##### Data excerpts #####
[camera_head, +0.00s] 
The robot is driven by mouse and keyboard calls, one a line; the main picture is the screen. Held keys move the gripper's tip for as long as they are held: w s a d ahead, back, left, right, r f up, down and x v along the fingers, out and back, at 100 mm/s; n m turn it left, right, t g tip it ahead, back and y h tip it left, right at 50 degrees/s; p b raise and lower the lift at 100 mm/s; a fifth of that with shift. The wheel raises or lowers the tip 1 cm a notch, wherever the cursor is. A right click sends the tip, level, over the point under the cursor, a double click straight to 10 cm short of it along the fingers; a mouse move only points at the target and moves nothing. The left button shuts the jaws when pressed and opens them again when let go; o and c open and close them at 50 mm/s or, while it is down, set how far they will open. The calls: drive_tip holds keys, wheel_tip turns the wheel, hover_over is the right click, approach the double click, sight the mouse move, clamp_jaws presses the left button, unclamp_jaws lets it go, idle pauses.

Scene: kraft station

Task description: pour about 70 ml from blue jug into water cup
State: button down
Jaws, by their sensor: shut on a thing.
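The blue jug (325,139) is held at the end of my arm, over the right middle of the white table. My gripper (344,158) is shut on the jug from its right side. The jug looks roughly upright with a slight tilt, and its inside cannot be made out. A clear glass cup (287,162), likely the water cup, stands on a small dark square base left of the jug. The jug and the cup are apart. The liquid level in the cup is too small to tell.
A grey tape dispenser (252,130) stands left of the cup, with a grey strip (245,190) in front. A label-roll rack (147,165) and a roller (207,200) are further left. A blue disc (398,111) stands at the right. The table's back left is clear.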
#####
##### Data excerpts #####
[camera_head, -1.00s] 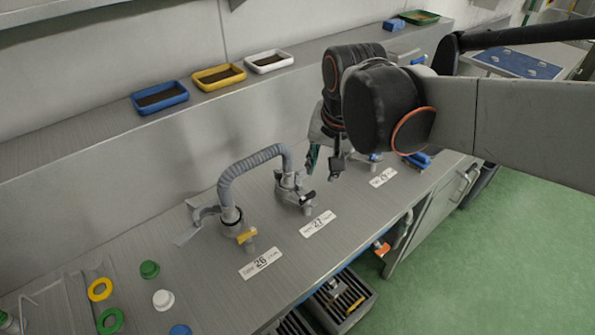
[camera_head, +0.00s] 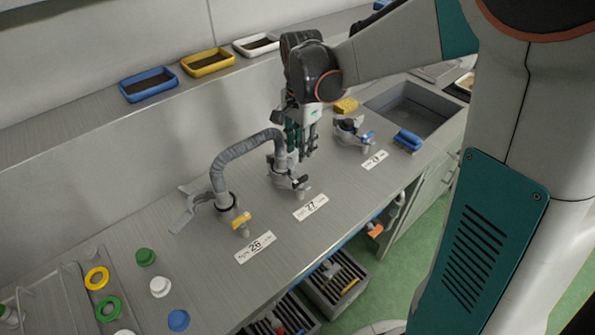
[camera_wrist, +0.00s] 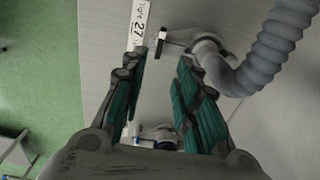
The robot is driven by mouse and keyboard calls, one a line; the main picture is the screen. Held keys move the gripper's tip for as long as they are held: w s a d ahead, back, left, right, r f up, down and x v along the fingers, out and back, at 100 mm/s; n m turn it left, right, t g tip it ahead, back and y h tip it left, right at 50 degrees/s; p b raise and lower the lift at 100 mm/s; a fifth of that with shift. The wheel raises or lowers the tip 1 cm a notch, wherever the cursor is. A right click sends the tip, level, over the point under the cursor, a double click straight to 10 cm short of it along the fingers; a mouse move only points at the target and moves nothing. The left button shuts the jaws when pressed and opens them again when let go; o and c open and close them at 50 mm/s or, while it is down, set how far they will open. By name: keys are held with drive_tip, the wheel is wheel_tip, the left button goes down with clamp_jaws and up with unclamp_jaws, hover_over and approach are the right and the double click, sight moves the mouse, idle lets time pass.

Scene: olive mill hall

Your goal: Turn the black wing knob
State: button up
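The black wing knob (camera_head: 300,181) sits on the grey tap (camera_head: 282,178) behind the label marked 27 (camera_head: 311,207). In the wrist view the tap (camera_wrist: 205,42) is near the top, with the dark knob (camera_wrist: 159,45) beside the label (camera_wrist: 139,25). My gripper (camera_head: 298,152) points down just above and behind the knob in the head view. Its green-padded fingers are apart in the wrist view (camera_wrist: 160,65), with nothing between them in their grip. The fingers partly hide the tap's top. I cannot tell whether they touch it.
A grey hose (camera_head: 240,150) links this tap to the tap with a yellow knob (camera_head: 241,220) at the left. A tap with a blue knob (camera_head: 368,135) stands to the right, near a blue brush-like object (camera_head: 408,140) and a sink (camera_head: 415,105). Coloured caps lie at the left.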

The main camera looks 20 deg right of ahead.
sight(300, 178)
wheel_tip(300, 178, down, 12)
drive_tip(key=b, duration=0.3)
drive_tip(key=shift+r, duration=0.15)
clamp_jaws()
#####
Give again, word for word, the lines starting at the line that has "lets time pass." and ending at the line that has "Scene: olive mill hall", with both of those lines included and nothing else.

→ **Result for this exercise**
The robot is driven by mouse and keyboard calls, one a line; the main picture is the screen. Held keys move the gripper's tip for as long as they are held: w s a d ahead, back, left, right, r f up, down and x v along the fingers, out and back, at 100 mm/s; n m turn it left, right, t g tip it ahead, back and y h tip it left, right at 50 degrees/s; p b raise and lower the lift at 100 mm/s; a fifth of that with shift. The wheel raises or lowers the tip 1 cm a notch, wherever the cursor is. A right click sends the tip, level, over the point under the cursor, a double click straight to 10 cm short of it along the fingers; a mouse move only points at the target and moves nothing. The left button shuts the jaws when pressed and opens them again when let go; o and c open and close them at 50 mm/s or, while it is down, set how far they will open. By name: keys are held with drive_tip, the wheel is wheel_tip, the left button goes down with clamp_jaws and up with unclamp_jaws, hover_over and approach are the right and the double click, sight moves the mouse, idle lets time pass.

Scene: olive mill hall

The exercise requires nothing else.